This is from Pipeline Press at Mortgage News Daily:
In an interesting move, in May Bank of America will repurchase $330 million of home loans from Freddie Mac “after flaws were found in how they were created.” In a story from Bloomberg, the facts seem to be that the payments on the “vast majority” of the loans are current but that BofA agreed to the refunds “because the valuation method used at origination did not meet the investor’s technical requirements.” Freddie Mac and Bank of America announced a $1.28 billion settlement in January 2011 over bad loans sold through 2008 by Countrywide. Bank of America’s backlog of pending demands for refunds on soured loans reached a record $16.1 billion in the first quarter as a dispute deepened between the bank and Fannie Mae. Fannie stopped accepting new loans from Bank of America in January.

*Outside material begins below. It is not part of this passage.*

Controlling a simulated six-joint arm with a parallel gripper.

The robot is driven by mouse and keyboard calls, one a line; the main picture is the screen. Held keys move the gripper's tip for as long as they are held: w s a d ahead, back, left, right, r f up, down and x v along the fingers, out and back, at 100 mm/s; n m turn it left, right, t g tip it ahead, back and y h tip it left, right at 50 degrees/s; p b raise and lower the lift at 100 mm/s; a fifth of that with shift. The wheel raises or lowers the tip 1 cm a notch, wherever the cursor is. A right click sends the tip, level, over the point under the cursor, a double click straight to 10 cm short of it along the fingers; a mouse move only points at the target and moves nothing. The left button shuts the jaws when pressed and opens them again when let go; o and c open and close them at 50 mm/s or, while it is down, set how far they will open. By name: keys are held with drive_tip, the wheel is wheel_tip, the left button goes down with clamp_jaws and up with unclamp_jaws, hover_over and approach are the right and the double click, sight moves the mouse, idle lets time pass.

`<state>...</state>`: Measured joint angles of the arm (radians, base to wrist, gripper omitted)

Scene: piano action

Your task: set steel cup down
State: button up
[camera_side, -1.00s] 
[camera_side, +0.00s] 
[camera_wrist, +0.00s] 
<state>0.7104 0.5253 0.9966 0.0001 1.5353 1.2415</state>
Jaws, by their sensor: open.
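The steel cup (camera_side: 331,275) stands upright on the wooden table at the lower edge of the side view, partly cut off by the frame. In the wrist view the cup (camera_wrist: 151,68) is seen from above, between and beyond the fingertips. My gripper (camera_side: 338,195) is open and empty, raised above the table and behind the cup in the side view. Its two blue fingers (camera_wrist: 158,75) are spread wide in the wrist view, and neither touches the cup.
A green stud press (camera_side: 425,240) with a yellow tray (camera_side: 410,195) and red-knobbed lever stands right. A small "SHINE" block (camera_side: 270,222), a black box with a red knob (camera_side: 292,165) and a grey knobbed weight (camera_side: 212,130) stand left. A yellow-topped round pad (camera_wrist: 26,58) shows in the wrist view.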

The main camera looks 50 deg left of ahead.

From an investor’s viewpoint, this is an interesting development. Freddie provided a list of pools for which the share of balance to be bought-out exceeded 5%. These pools represent a total outstanding balance of $1.3 billion and the net buyouts on these pools add up to $330 million. Further, the affected pools were mostly issued in 2010 and 2011, the pools are originated entirely by Bank of America, and the buyouts span 30-yr, 20-yr, 15-yr, as well as ARMs. Freddie Mac had mentioned a change in its rep and warranty sampling methodology in its latest Q1 filing, and Barclays Capital suspects these rep and warranty buyouts may be related to its new sampling system. Barclays points out that the buyout does raise some questions. “1) If these are rep and warranty repurchases on post HARP loans originated under a fairly tight underwriting regime, then they will generate concerns around buyouts on newly originated loans. This will especially true for higher SATO and HARP loans. 2) Though this round appears to be entirely targeted at Bank of America issued pools, it is unclear if other originators are being targeted. 3) It is also unclear if this is a one time-issue or a process that will be revisited at some regular interval. 4) Another concern would be whether similar buyouts are being considered or being implemented at Fannie Mae.